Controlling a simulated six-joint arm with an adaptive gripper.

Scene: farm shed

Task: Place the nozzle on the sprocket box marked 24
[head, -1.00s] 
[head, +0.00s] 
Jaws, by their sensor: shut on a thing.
****
Give back exactly the lines from the one containing "Scene: farm shed" to the end of the material, both ends included.

Scene: farm shed

Task: Place the nozzle on the sprocket box marked 24
[head, -1.00s] 
[head, +0.00s] 
Jaws, by their sensor: shut on a thing.

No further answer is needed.